Repudiating Nietzsche, Ala actually shows that will to power and values are forged in adversity, not in the comfort of decadent riches. Though there are many millionaires and billionaires in the world who inherited their wealth, there are just as many of these who are self-made, rising through hard work. The truly Nietzschean character in the movie would be the villain Appala Naidu, played by Samuthirakani who lives the part. The masters of ARK are fighting off his ferocious will to acquire them at all costs. Nietzsche would have loved Naidu, calling his actions brave, noble and befitting an ubermensch. But Nietzsche never accounted for a different kind of ubermensch — the hero of Telugu masalas. Our Hero evokes Karna's sacrifice and Yudhishthira's honesty in the same breath. Yet he thinks nothing of leaving the villain for dead.

Sitharala Sirapadu (The Little Man of Wonders)

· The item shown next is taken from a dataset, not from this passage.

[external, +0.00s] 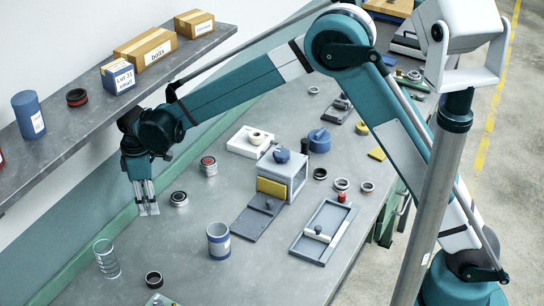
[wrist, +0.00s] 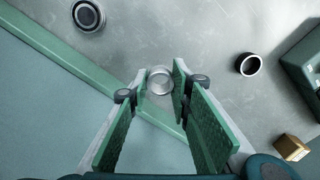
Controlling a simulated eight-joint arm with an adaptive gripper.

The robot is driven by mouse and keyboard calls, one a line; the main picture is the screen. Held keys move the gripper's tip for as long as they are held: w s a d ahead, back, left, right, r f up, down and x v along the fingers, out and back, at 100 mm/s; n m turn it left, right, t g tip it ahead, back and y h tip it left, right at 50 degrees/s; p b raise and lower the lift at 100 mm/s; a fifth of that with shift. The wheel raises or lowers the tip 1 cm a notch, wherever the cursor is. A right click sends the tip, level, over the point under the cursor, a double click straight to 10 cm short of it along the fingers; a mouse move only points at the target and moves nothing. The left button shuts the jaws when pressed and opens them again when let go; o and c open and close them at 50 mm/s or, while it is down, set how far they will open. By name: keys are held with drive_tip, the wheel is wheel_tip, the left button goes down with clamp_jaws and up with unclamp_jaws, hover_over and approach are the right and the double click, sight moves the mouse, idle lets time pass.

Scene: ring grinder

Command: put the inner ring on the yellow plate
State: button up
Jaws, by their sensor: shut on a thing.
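My gripper (external: 147,206) points down low over the left part of the bench in the external view. In the wrist view its green-padded fingers (wrist: 160,82) are shut on a small silver ring (wrist: 160,75) at the tips. I cannot tell for sure that this is the inner ring. In the external view the fingers mostly hide it. A yellow plate (external: 272,187) shows at the front of the grey box fixture, to the right of my gripper. Another flat yellow piece (external: 377,154) lies farther right on the bench.
A dark-and-silver ring (external: 179,198) lies right beside my gripper. A red-topped stack (external: 208,166), a blue-banded cup (external: 219,240), a clear coil-like cylinder (external: 106,258) and a black ring (external: 153,280) stand around. The shelf (external: 160,82) with boxes overhangs the bench at upper left.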

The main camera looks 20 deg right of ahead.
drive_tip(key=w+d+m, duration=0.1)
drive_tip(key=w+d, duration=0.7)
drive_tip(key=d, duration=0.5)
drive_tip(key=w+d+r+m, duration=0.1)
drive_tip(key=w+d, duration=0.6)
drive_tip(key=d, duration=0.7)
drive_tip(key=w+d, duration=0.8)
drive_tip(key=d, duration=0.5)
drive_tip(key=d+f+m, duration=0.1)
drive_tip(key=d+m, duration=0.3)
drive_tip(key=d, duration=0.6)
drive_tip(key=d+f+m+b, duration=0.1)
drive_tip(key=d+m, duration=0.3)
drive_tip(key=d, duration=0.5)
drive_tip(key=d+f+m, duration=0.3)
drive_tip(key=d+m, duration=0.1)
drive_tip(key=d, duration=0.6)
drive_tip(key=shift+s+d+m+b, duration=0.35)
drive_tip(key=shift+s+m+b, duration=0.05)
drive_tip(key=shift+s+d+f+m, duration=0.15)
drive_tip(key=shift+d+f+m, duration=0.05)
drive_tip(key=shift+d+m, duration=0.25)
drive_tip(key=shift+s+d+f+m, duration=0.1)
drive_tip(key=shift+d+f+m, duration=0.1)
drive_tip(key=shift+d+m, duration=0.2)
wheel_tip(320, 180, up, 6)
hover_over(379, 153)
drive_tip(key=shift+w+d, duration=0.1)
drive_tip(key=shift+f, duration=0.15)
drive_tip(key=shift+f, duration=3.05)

It could well be that Rajamouli's next RRR would again break records, even surpass Baahubali's collections. But these movies run less on star power and more on the unmatched admiration accorded to their director. Tollywood's stars cannot dream of being the box office numero uno without a movie with Rajamouli. But not Allu Arjun.

The climactic fight set to the tune of Sitharala Sirapadu is part-surreal, part-electric, and an all-around sensational big-screen experience. The rustic voice, the lyrics in North Andhra dialect and the choreography were the icing on the cake. The way Allu Arjun fights, sings, and dances is a delight, and shows a man completely at ease, fully involved and joyous of his character, of his chosen job. And, he should be. He's building his own wave and he's just getting started.